Actually, Peter Chen went all the way to the “binary level” before constructing his Entity-Relationship paradigm from those bottom-level drawings, something like this:
Chen’s diagram above is, in fact, a directed graph representing a piece of a data model at the most “atomic level”. And Chen’s work really is quite similar to the graph models we will look at later. Graph was close to data models for the first time.
But then came SQL.
Episode 5: SQL and Bill-of-Materials Processing
Ted Codd, the inventor of the relational model published initially in 1970, spent a lot of energy of arguing against having pointers in databases. Admittedly, some of the physical implementations of pointers had some serious drawbacks (“broken chains”).
Never the less, pointers are here to stay. Today they proliferate corporate, relational, databases under the disguise of “surrogate keys”.
“Relational” slowly materialized as SQL, which first appeared in 1974 and became a standard as late as in 1986. Ted Codd got his well-deserved Turing award in 1981. Note that SQL was more an IBM thing than something that Ted Codd designed.
SQL was a paradigm shift, indeed. Let us do some Bill-of-Material processing with SQL.
BOM handling is essentially graph traversal, which is standard functionality in Graph Databases. In SQL databases BOM handling requires recursive SQL and that is not for the faint-hearted, as many of you know. Here is an approximate example:
In a best practice (relational) data model the traversal would be based on a surrogate key, probably called “ItemID” or something similar. Surrogate keys are (in principle) keys, which only carry information about relationship structure. So they are pointers, essentially.

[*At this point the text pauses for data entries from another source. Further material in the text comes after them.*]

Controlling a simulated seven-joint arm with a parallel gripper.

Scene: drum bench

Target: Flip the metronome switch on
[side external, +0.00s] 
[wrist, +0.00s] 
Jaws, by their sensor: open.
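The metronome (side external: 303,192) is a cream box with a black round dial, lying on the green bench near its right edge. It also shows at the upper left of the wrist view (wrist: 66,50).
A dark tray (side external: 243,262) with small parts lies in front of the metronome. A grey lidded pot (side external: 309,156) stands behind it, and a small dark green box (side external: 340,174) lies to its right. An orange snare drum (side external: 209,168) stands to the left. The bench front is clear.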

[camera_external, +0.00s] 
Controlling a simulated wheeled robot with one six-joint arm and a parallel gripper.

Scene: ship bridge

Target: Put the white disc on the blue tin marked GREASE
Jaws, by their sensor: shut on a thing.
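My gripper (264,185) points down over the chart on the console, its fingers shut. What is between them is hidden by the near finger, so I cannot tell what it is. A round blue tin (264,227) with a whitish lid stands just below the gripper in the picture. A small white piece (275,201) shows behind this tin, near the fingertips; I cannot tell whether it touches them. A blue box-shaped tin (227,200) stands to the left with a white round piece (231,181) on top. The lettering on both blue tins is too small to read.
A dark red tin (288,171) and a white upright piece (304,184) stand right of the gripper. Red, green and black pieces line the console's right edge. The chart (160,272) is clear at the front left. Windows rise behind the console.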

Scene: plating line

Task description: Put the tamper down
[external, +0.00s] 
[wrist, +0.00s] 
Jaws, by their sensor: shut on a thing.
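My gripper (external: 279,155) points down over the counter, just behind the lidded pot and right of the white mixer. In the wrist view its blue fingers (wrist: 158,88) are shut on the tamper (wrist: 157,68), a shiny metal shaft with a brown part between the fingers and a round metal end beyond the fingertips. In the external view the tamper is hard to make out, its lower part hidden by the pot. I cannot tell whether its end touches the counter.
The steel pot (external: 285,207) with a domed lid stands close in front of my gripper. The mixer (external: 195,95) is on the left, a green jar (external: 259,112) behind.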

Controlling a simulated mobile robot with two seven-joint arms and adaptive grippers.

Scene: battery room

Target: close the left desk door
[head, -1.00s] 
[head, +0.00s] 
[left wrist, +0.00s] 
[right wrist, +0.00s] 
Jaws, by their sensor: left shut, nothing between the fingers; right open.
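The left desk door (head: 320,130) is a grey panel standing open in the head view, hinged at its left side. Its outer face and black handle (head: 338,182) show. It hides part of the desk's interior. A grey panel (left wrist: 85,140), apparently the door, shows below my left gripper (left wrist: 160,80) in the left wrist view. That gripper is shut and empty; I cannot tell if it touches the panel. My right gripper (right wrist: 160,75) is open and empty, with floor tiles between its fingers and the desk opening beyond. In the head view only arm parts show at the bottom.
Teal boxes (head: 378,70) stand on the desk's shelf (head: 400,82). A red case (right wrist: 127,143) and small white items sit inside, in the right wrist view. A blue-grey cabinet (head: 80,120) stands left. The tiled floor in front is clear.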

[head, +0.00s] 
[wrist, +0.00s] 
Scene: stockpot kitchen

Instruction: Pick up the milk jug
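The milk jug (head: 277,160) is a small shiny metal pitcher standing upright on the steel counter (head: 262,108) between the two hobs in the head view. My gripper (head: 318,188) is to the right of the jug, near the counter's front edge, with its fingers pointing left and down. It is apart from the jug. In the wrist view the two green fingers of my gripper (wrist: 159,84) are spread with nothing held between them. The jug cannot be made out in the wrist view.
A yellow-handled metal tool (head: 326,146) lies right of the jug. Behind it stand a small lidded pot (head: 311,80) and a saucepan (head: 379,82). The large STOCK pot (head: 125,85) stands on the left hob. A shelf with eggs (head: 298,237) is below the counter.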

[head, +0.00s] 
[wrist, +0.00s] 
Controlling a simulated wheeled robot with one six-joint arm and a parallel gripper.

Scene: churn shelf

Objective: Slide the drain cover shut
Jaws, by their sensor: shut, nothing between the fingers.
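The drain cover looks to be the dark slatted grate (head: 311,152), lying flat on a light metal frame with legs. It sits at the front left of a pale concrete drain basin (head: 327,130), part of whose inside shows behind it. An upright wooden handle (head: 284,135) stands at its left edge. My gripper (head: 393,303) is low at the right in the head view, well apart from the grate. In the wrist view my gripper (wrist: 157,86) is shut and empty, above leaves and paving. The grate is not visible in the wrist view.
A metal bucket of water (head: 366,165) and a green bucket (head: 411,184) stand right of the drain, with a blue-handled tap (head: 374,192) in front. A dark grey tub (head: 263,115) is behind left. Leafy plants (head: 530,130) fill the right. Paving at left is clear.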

With the advent of SQL, the named relationships were not named anymore. Since foreign key relationships are constraints, and constraints may have names in most SQL implementations. It is strange why this happened. From a business semantics point of view, this is a very sad loss of information.
Episode 5: Graph Models
Graphs emerged as data models in the late 1990s. The development took three paths:
- The Semantic Web standards (RDF, OWL, SPARQL)
- Document referencing in Document Databases (like in MongoDB and several other products)
- Pure directed graph technology (like Neo4j and other products)
Not that graphs were new concepts even at that time. Graph theory has been a part of mathematics since 1736! The first paper was written by Leonhard Euler and addressed the now famous military problem of the Seven Bridges of Königsberg.
by Bogdan Giuşcă [Public domain (PD)]
Aiming to solve the optimization problem, Euler designed a network of four nodes and seven edges. The nodes represent the “land masses” at the ends of the bridges, whereas the edges (the relationships) represent the bridges. Working with that particular representation is called “graph traversal” today.
Formal graphs are now part of mathematics and are a well-researched area. In the data modeling community, however, graphs emerged considerably later.
Caveat: the world is full of relationships, and they express vivid dynamics. This is the space that the graph data models explore. If you ask me, structure (relationships) is of higher importance than contents (the list of properties), if and when your challenge is to look at a somewhat complex context and learn the business semantics from it. Visuals are a great help and visualizing structure is the same as saying “draw a graph of it”.
Let us look at a business case (borrowed from www.neo4j.com ) and how it looks in graph:
“Which Employee had the Highest Cross-Selling Count of ‘Chocolate’ and Which Other Product”?
The graph could look somewhat like this:
Formulated in Neo4J’s query language, Cypher, the traversal looks like this:
Notice how the path goes from Product via Order to Employee to find the chocolate selling Employees and then back via Order to Product to find those other products. “o2” is just a labeling (a variable name) of what we later want to count.
Relationships are basically connections, but they can also carry a name and some properties.
The property graph data model is a simple, powerful general purpose data model. It is for those reasons that I recommend to use it as a generic representation of any data model.
Coming Full Circle: Tying the Pointers Together
Can we use pointers in today’s Graph Databases? I did a little experiment using Neo4j. And I was able to set up a little data model containing Parent and Child as well as three named relationships:
I then added just a little bit of data, and got this graph:
This now gives me the opportunity of reading the little set of data either forwards or backwards:
But, wait, the semantics are slightly different today. Yester decades’ “forwards” and “backwards” meant exactly that. The result set was delivered, one record at a time, in the order that the records were chained together. Today cursor-based delivery is not used that much; much has been packed away in “pagination” mechanisms in code and in platforms.
The Business Semantics of Pointers
So, are there any useful semantics of “next”, “prior”, “first” and “last”, even today?
I think so. First of all, these concepts smell very much of time series, time-ordered events and the like. And obviously you can come along way with “chained” events as outlined above. But you can do that too using ORDER BY backed by a good index. And there are also temporal designs, as-is/as-of, data vaults etc.
But, if the connectedness is on the high side, graph data models are superior performers. Which means that for some classes of business contexts “chains” (graph-based relationships) will offer top performance based on an intuitive data model.
First and last offer special opportunities. Some use cases (versioned data, for example) ask for complete, time-stamped, version history. But 90 % of all access is to the current (latest) version. A quick “first” or “last” (“pointer”) will beat the overhead of a large index responsible for the sorting of the events and for doing efficient “max(transaction_date)” selection to get the latest transaction within a position in a portfolio, today (for example).
There are also use cases where ORDER BY is not sufficient. Order may potentially only be maintained by business logic and is not always in ascending order. Late arriving facts (like corrections of historical data) is a good example.
And of course, “next” and “prior” are just generalized cases of specific relationship types. Actors acting in movies may be grouped by an “acted in” relationship, which has richer business semantics than “next”. That is the real power of the labeled property graph data model.
Don’t shy back from pointing at things! Do it as you find appropriate.